ECSAS 2023 – Turin 26-29 July

Of chowkidars and fences: enforcing discipline and social control at and around centrally-protected monuments in postcolonial India (1947-1972).

Presenter

Glattli Laurent - Humboldt-Universität zu Berlin, Institute for Asian and African Studies, Berlin, Germany

Panel

53 – Security and heritage in the making of urban futures: Insights from South Asia and its diasporas – Merged into panel n. 47 – Recent Cultural Heritage Initiatives in Nepal and the Himalayas

Abstract

 As the bureaucratic custodian of centrally-protected monuments, the Archaeological Survey of India (ASI) seeks, in the first decades after independence (1947-72), to establish a firmer control over heritage sites in order to check rapid urban development, antiquities theft, and vandalism through a variety of security measures: fences, floodlighting, guards, forced expulsions, etc. In this respect, areas protected under the Ancient Monuments and Archaeological Sites and Remains Act, 1958 are gradually fenced-in to prevent ‘encroachment’. This provision serves an objective of heritage preservation but, in urban settings, it also opens the way for residents of elite neighbourhoods to exploit it to ‘keep the labour class out.’

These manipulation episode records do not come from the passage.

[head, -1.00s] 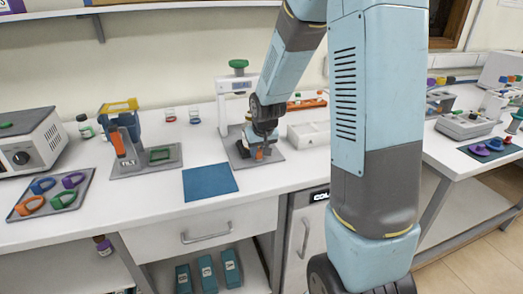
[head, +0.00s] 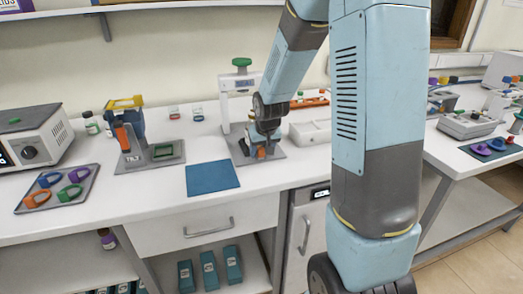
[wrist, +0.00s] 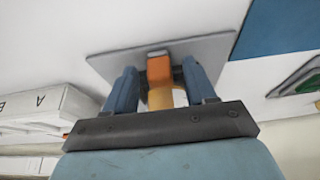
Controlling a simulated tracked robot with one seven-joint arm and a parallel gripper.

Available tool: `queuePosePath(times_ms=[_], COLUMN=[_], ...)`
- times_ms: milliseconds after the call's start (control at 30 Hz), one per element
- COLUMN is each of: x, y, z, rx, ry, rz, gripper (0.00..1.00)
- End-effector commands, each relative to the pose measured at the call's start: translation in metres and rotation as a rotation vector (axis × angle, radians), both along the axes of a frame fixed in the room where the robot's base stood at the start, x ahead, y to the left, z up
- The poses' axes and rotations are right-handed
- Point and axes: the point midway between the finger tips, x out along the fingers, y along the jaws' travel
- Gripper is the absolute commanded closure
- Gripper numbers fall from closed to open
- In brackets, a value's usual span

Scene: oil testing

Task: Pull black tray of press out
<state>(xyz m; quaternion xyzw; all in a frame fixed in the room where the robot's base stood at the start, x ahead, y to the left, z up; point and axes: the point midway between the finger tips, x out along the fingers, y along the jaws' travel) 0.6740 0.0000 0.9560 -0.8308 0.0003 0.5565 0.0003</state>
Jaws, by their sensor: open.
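The press (head: 241,66) stands on the bench, a white frame with a green knob on top, on a grey base plate (head: 276,156). An orange handle (head: 261,153) shows low at its front; in the wrist view the orange handle (wrist: 158,69) stands out over the grey plate. My gripper (head: 264,143) is at the front of the press. In the wrist view my gripper (wrist: 159,67) is open, with one blue finger on each side of the handle and gaps visible. The black tray itself is hidden or cannot be made out behind my gripper.
A blue mat (head: 212,178) lies left of the press. Farther left are a yellow-topped device (head: 124,103) and a tray of coloured rings (head: 87,193). A white box (head: 310,133) stands close on the right. The bench front edge and a drawer (head: 208,226) are below.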

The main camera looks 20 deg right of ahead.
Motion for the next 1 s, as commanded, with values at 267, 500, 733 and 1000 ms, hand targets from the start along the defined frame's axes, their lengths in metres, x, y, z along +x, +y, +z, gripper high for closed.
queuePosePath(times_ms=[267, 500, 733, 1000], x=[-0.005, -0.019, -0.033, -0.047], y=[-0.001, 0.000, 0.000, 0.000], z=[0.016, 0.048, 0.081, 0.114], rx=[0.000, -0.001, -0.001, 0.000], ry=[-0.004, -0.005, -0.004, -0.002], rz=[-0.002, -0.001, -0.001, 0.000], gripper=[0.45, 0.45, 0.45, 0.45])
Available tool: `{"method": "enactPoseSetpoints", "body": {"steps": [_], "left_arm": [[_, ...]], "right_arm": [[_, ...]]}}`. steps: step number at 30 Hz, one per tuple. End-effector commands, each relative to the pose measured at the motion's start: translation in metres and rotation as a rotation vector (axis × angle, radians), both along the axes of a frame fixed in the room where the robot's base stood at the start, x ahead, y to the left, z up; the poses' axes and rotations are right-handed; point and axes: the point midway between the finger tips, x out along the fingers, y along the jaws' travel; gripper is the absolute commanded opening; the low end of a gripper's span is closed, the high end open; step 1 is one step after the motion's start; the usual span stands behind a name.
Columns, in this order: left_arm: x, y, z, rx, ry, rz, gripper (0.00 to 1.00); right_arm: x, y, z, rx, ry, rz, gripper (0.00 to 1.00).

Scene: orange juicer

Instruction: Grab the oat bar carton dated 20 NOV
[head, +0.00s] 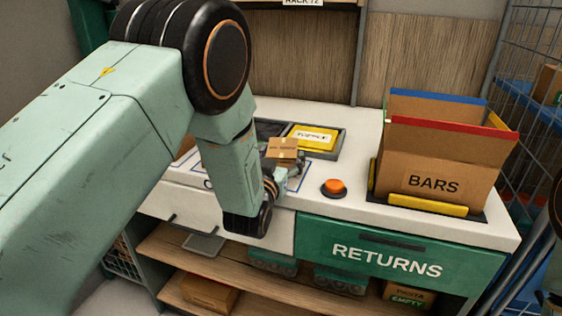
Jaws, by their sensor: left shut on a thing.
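A small brown carton (283,147) sits at the end of my left arm, above the white counter. My left gripper (289,166) is shut on this carton, and the wrist hides part of the hold. Print on the carton is too small to read, so I cannot tell its date. Another brown piece (186,144) shows behind my left arm, mostly hidden. My right gripper is not in view.
A cardboard box marked BARS (433,184) stands open at the counter's right. An orange button (333,187) is left of it. A yellow sign (313,137) lies in a dark tray behind. A green RETURNS drawer front (400,248) is below. A wire cage (540,60) bounds the right.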

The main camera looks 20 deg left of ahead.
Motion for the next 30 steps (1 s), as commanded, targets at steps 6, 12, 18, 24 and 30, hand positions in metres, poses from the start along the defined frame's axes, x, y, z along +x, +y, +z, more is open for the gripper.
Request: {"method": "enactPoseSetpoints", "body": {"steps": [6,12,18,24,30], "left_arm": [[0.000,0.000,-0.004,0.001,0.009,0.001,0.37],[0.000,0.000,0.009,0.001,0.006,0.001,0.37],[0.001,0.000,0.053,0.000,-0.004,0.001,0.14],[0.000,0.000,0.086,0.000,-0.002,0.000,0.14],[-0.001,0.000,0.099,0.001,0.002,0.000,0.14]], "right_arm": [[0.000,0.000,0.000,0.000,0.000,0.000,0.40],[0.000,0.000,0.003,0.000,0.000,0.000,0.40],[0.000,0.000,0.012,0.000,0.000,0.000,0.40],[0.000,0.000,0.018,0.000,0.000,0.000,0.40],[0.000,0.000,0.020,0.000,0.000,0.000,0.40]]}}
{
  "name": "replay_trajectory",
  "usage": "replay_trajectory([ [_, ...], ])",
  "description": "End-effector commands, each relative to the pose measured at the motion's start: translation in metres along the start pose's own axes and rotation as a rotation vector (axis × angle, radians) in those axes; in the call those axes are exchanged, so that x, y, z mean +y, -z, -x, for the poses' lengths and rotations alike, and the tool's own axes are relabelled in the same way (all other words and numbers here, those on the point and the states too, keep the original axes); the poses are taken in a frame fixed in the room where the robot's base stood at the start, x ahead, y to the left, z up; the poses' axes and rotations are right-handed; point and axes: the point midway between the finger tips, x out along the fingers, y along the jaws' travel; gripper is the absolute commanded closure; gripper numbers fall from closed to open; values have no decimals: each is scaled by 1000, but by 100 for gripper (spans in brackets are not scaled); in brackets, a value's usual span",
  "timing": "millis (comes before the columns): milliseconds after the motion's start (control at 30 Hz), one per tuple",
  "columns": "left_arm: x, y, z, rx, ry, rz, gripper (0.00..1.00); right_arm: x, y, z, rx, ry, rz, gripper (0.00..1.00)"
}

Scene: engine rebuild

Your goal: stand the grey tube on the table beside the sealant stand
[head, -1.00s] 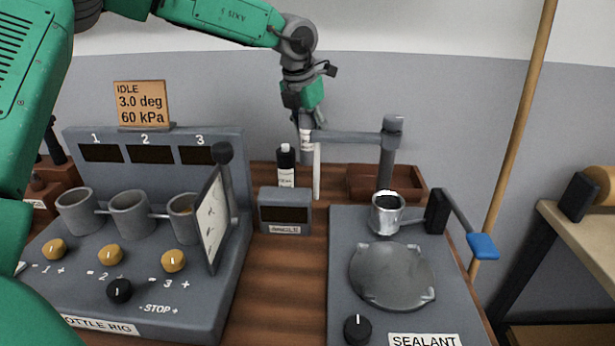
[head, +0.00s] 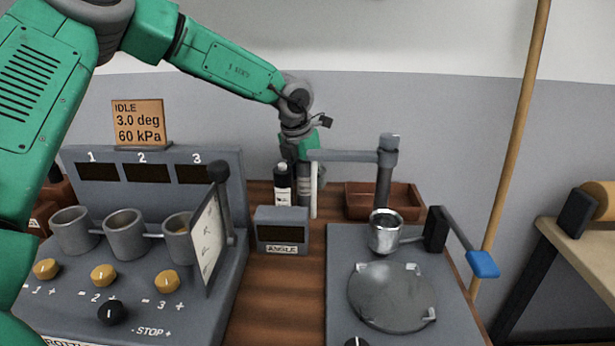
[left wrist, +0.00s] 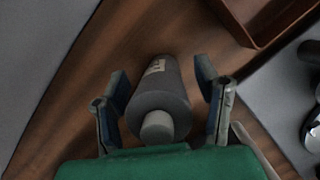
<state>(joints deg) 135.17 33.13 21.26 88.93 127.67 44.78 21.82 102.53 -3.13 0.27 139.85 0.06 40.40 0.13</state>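The grey tube (head: 304,188) stands upright on the wooden table behind the angle box, just right of a black bottle. In the left wrist view the tube (left wrist: 160,95) shows its lighter end cap towards the camera and a small pale label. My left gripper (left wrist: 163,85) is open around it, with a gap on each side. The sealant stand (head: 345,250), a grey base with a round plate and metal cup, is to the right. My right gripper is not in view.
The black bottle (head: 282,188) is close to the tube's left. A post with a horizontal arm (head: 345,155) and a thin white rod (head: 314,190) are close on its right. The angle box (head: 282,231) is in front. A brown tray (head: 408,200) lies behind the stand.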

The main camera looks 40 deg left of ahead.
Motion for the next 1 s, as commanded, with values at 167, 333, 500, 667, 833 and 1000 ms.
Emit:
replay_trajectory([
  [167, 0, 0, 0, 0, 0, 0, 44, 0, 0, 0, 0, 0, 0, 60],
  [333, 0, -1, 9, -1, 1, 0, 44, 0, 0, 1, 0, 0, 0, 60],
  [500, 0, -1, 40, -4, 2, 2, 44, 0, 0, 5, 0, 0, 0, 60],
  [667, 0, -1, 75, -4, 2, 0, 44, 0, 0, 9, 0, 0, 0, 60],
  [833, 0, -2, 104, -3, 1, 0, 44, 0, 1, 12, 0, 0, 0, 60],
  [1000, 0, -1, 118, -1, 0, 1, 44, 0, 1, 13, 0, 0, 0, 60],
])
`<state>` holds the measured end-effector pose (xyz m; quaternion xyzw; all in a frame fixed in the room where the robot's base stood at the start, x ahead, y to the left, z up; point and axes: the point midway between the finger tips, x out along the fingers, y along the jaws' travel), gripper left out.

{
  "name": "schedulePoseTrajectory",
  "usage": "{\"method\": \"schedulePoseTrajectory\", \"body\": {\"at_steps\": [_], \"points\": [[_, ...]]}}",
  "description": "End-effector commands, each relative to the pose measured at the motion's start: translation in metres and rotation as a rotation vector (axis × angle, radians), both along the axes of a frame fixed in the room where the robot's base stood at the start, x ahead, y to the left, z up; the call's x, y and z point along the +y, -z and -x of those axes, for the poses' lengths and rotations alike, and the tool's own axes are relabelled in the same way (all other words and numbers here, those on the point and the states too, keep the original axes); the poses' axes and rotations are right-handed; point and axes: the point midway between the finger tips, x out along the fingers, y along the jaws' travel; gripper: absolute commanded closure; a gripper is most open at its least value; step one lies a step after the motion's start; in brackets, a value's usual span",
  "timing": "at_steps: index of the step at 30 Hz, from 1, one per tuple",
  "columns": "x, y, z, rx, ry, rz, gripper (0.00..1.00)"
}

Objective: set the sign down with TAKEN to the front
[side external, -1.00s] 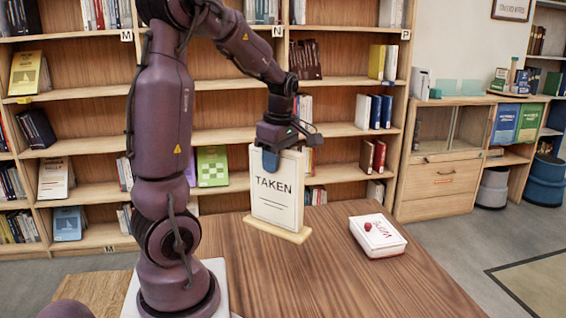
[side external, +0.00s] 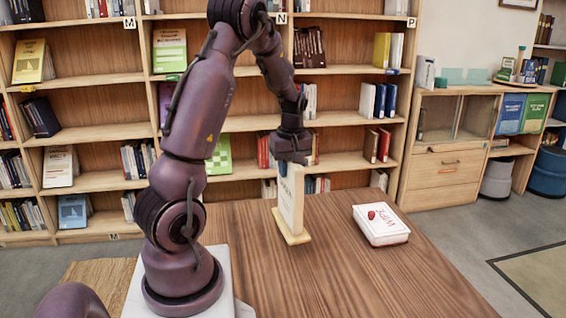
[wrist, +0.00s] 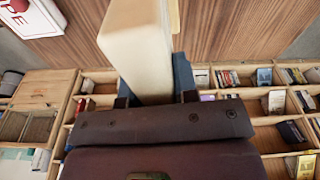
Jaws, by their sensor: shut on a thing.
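The sign (side external: 289,200) is a cream upright board on a pale wooden foot. My gripper (side external: 286,168) is shut on its top part. The word TAKEN cannot be made out now. I cannot tell whether the foot touches the table or hangs just above it. In the wrist view the sign (wrist: 138,45) shows as a pale block between the blue fingers, with its lettering out of sight.
A white box (side external: 380,226) with a red knob and the letters WIPE lies on the wooden table (side external: 345,285), right of the sign. The table is clear in front of the sign. Bookshelves (side external: 95,130) stand behind, and a cabinet (side external: 445,170) stands at the right.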

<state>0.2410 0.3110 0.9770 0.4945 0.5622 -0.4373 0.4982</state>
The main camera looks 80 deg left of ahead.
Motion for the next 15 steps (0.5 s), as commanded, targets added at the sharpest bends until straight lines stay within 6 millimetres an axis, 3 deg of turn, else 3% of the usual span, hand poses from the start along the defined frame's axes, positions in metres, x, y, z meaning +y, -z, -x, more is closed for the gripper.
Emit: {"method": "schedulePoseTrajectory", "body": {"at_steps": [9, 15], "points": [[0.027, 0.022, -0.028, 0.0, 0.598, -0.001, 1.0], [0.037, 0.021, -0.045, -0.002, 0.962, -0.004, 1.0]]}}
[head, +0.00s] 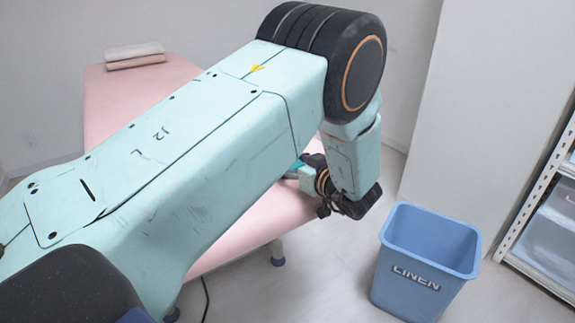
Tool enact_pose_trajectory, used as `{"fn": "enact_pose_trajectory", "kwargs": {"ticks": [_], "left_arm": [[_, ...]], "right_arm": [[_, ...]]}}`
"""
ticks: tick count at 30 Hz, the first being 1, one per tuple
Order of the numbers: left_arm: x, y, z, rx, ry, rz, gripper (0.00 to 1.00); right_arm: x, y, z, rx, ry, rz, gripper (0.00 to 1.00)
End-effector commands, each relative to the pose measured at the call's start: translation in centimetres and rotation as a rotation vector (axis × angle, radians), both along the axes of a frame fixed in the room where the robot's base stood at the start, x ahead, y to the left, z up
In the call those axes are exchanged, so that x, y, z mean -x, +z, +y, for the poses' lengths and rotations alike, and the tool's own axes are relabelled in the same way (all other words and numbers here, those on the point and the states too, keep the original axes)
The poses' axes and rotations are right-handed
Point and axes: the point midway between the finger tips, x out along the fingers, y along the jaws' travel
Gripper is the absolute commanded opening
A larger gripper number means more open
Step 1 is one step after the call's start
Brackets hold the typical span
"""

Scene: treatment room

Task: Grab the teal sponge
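My left arm comes in from the left and crosses much of the head view. Its wrist bends down and back over the near right end of the pink treatment bed (262,216). My left gripper (300,174) is mostly hidden behind my own arm, and its fingertips do not show clearly. A small bright teal patch, which may be the teal sponge (298,164), shows beside the gripper at the arm's edge. I cannot tell whether the gripper touches or holds it. My right gripper is not in view.
A blue bin marked LINEN (428,262) stands on the floor at the right, close to my left wrist. A shelf rack with clear bins (552,235) is at the right edge. Folded towels (135,56) lie on the bed's far end. A dark cable lies on the floor.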

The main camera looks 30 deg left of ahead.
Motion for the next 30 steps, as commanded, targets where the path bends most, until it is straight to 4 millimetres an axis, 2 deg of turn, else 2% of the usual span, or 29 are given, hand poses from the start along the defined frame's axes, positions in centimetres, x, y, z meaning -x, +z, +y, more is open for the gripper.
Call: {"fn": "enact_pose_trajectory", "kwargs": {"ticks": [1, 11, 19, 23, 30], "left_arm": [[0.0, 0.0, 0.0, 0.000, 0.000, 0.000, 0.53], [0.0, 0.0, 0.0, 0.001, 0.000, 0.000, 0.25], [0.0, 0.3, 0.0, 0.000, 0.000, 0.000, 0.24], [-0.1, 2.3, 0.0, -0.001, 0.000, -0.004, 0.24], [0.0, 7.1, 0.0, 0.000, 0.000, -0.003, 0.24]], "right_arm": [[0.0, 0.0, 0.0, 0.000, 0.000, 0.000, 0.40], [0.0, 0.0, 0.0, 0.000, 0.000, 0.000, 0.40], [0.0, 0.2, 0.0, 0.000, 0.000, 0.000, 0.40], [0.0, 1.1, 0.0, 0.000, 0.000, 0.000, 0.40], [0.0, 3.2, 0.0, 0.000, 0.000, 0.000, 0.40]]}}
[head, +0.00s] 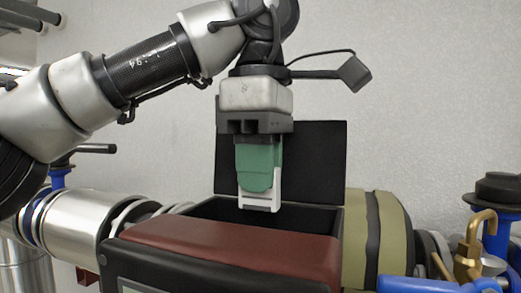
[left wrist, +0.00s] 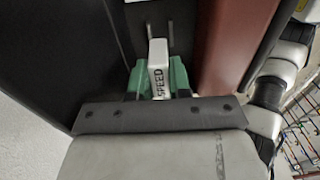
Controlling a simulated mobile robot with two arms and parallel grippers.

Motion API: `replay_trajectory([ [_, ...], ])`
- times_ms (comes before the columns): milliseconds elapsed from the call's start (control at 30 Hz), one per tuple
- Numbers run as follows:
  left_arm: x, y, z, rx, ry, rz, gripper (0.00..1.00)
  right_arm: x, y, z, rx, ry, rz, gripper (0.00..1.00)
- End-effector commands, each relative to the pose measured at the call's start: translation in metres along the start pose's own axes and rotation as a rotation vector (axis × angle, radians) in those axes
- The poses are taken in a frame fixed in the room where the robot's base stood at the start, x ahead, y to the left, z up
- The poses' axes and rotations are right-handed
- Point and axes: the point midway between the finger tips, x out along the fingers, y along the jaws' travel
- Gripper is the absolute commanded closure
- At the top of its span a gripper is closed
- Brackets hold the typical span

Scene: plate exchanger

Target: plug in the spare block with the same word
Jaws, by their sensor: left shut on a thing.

On site, the ASI attempts to counter antiquity theft and defacement by erecting fences and railings and hiring guards. In addition, the Survey’s policing efforts extend to disciplining the visitor – the ‘unruly’ Indian as well as the ‘Hippie menace’ – who need to be taught how to behave properly at monuments so as not to inconvenience the ‘rich American tourist’ and the scholar – seen as the more legitimate public of Indian national monuments. Between financial constraints, security and public access, elitist disciplinary discourse and popular education, and even suicide prevention and aesthetical concerns, this paper, drawing from a study of ASI archival records, examines the Survey’s response to real and perceived threats against monument security.